__The exercise__: Gather the lines below that include the string "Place", copying each in full.

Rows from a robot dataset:
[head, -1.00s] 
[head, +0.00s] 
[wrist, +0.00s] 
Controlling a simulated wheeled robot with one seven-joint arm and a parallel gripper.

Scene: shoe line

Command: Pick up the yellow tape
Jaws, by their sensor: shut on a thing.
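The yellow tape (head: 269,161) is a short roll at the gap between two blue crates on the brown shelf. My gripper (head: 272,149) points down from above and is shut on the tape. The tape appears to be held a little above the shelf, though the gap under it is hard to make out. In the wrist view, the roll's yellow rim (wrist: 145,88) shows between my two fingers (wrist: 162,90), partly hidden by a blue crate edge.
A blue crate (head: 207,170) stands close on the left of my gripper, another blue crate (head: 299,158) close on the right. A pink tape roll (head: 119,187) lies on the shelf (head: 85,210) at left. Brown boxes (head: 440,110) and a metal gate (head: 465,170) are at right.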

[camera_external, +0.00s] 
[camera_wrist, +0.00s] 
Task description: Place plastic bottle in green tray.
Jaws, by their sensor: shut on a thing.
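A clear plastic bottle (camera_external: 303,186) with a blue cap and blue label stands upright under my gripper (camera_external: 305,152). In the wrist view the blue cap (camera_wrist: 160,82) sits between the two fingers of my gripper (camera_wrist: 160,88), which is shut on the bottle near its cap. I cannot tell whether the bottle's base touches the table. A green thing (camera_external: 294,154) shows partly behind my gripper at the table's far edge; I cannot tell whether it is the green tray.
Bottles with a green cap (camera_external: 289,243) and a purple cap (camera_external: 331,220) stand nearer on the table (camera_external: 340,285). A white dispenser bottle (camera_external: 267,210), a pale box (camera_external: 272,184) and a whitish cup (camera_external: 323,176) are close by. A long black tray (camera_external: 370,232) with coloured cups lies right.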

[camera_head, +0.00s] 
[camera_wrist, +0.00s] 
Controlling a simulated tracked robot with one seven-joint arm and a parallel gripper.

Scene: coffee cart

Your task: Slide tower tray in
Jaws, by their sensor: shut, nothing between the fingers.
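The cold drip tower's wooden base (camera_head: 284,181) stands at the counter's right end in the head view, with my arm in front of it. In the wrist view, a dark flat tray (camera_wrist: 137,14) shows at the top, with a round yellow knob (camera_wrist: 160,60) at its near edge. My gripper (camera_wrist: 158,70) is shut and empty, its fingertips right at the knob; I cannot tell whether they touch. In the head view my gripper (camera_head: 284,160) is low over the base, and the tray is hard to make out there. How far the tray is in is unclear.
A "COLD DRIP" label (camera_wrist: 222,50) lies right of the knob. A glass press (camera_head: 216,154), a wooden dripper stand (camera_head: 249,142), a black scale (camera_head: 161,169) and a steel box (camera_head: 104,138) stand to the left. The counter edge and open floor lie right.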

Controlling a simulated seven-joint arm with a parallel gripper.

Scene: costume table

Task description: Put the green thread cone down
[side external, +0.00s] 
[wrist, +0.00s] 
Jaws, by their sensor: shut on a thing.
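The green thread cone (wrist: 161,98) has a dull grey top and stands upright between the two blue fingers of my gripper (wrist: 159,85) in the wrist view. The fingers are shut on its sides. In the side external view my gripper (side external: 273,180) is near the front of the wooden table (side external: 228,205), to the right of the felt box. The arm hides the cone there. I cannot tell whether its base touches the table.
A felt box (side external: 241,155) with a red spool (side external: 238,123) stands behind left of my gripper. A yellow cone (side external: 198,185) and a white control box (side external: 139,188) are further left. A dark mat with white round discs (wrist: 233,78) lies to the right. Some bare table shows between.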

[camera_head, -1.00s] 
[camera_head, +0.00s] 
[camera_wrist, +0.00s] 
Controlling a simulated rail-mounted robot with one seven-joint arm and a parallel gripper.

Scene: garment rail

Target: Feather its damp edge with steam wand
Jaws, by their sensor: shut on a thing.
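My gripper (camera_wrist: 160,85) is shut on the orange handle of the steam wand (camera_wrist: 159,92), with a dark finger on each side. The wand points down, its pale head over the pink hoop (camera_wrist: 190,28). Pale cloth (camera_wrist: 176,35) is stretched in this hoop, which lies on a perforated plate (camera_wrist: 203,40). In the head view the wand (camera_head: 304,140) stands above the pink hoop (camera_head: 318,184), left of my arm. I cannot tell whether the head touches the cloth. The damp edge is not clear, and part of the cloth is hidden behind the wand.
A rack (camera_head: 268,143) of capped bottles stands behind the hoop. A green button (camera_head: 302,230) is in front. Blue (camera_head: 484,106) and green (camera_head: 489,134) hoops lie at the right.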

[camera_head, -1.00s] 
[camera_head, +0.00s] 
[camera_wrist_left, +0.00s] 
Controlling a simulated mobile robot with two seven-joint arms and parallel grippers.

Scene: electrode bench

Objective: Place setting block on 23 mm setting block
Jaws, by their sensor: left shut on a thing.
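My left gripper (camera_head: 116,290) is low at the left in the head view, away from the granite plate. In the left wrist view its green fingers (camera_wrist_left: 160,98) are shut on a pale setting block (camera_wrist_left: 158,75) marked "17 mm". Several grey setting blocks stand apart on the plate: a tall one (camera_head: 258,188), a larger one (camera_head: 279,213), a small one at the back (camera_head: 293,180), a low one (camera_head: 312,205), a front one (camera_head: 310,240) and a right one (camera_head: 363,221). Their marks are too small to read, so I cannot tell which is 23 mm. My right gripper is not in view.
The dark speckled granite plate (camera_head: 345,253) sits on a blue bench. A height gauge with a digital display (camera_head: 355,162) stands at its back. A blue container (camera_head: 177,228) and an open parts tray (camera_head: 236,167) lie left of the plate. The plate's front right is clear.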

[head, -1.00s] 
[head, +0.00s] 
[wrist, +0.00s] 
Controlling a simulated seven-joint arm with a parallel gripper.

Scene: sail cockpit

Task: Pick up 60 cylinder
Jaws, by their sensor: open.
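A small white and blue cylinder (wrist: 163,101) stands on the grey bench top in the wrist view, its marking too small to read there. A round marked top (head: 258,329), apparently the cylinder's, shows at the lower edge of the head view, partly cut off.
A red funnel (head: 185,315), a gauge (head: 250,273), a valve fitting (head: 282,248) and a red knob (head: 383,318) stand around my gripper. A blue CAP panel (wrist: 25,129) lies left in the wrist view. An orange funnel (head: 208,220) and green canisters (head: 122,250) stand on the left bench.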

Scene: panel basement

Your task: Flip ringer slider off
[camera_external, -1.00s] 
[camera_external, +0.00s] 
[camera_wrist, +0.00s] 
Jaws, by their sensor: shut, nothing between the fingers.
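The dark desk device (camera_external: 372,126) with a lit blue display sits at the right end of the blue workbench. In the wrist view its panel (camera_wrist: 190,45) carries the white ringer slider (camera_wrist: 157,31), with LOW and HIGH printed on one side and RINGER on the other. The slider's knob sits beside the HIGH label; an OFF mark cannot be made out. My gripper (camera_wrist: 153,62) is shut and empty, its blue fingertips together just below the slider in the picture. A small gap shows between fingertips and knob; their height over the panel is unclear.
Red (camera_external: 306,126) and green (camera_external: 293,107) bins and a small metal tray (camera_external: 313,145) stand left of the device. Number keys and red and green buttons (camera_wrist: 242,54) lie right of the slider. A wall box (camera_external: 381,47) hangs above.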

__Task result__:
Task description: Place plastic bottle in green tray.
Objective: Place setting block on 23 mm setting block

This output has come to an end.